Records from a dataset
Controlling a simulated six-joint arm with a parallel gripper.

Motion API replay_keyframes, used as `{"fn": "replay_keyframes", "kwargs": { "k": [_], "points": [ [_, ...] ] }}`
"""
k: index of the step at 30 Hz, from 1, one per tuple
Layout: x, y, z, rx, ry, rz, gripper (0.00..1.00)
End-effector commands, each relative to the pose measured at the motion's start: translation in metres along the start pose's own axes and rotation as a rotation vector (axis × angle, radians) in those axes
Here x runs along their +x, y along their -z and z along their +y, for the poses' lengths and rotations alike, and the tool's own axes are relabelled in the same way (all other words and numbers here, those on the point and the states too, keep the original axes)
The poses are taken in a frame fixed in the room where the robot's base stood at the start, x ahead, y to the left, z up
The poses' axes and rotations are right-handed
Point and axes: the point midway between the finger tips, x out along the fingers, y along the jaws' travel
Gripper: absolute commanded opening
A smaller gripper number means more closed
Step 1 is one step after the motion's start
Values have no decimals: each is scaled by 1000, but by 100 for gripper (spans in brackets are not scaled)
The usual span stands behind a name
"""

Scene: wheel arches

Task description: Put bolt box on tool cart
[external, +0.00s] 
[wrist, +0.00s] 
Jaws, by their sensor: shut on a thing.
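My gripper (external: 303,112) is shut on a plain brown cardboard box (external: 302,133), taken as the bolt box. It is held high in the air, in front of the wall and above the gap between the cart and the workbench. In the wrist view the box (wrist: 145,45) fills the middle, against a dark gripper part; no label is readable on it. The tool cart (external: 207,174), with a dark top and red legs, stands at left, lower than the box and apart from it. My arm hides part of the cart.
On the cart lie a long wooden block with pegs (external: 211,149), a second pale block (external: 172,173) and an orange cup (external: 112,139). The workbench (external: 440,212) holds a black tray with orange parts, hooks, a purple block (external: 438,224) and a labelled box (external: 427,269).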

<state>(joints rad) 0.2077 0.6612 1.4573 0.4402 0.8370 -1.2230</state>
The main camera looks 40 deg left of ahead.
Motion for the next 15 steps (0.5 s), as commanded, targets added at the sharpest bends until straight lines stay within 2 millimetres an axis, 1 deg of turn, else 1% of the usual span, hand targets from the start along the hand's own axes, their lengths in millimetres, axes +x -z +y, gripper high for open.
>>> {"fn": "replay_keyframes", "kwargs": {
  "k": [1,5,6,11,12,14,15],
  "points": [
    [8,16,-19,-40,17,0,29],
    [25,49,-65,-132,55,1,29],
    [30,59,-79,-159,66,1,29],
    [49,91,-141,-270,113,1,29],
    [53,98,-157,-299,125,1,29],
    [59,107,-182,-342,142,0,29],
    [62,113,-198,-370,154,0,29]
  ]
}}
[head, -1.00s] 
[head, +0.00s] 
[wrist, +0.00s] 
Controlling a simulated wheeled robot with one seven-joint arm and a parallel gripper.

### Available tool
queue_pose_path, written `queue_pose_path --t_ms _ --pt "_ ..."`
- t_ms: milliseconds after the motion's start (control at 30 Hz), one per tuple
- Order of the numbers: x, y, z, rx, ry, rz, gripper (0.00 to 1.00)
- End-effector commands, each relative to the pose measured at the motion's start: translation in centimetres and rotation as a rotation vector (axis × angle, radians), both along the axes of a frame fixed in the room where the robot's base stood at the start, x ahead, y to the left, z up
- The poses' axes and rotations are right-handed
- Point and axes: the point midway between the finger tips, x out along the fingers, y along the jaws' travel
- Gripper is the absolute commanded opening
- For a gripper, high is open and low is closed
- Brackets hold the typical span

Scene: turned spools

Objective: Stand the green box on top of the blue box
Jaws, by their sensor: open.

### SHORT TASK
Of the lines in this listing, how many contain "absolute"? Reply with the number and nothing more.

### FINISHED EXERCISE
2